Because the issue is so hopelessly politicized, it seems almost impossible to judge any of this stuff on its merits. Pierce seems to suggest that even the new machines are not really able to be operated independently. "The likely cause for the difficulties experienced by blind users on these voting machines," writes Pierce, "is the minimal and unsubstantive involvement of blind persons and those with disabilities in the design, development, and testing of the machines, their software, and their interfaces."

The fact that one of Pierce's reports is offered in inaccessible PDF format leaves a bad taste in the mouth, however, as well as bringing into question the group's own commitment to access.

Other testimonials on their site include those by blind people who say the artificial speech is difficult to understand, and that the directions are unclear. They insist that statements made in April by American Association of People with Disabilities Vote Project's Jim Dickson are simply incorrect.

Voters Unite seems to be espousing returning to non-electronic forms altogether -- including ways to using a tactile ballot template from Vote-PAD, much like those templates blind people use to sign checks -- and other non technical solutions such as voting by phone. ( Read more on the accessibility page of Voters Unite. )

So what are we to make of the comments of people like Richard Parrish and the students at the Fremont school?

Who's right?

In late October, Democrats released a Government Accountability Office report warning that there were still "security and reliability flaws" in electronic voting machines. Rep. Henry A. Waxman (D.-Calif), the ranking Democrat on the House Committee on Government Reform, said, "The report makes clear that there is a lack of transparency and accountability in electronic voting systems -- from the day that contracts are signed with manufacturers to the counting of electronic votes on Election Day. State and local officials are spending a great deal of money on machines without concrete proof that they are secure and reliable."

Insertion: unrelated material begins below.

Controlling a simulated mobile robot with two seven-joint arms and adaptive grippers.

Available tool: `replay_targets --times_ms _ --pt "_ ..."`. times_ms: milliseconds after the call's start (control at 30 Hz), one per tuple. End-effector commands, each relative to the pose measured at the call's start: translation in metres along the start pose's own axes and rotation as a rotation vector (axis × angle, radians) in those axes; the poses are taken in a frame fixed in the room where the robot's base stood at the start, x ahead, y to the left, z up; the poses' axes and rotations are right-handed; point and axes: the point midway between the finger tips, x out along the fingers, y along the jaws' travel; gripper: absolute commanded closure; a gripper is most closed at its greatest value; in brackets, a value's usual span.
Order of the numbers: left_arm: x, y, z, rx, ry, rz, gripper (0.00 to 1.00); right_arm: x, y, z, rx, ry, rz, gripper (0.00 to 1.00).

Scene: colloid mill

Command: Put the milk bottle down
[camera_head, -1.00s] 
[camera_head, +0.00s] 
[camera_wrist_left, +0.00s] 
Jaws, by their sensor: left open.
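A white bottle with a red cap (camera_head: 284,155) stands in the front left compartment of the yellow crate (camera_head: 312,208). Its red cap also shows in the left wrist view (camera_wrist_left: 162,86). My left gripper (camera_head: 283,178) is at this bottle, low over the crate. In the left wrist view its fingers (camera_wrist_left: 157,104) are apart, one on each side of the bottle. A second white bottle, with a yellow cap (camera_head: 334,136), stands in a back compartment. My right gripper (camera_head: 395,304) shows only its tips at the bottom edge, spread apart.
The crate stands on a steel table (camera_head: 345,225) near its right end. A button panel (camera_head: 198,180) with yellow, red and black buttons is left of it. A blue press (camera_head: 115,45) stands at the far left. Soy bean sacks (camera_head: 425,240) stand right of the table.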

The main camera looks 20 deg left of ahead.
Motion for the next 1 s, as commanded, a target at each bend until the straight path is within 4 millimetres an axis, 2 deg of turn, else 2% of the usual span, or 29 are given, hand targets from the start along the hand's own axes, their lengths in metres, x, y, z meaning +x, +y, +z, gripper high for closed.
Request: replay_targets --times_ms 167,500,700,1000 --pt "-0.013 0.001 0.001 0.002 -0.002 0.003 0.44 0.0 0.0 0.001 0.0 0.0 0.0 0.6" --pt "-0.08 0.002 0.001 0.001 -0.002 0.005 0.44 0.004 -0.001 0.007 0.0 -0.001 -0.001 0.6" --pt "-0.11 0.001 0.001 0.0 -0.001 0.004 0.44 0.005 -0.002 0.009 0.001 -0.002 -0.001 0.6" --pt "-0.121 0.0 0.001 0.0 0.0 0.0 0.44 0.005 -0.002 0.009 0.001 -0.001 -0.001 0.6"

The report, in accessible format (which was hard to find) is at http://www.gao.gov/htext/d05956.html. It does not exactly "make clear" that the machines all have problems. What the preparers of the report do say, as their first paragraph in the "what GAO found" section, is this:

While electronic voting systems hold promise for improving the election process, numerous entities have raised concerns about their security and reliability, citing instances of weak security controls, system design flaws, inadequate system version control, inadequate security testing, incorrect system configuration, poor security management, and vague or incomplete voting system standards (see below for examples). It is important to note that many of these concerns were based on specific system makes and models or a specific jurisdiction's election, and there is no consensus among election officials and other experts on their pervasiveness. Nevertheless, some have caused problems in elections and therefore merit attention.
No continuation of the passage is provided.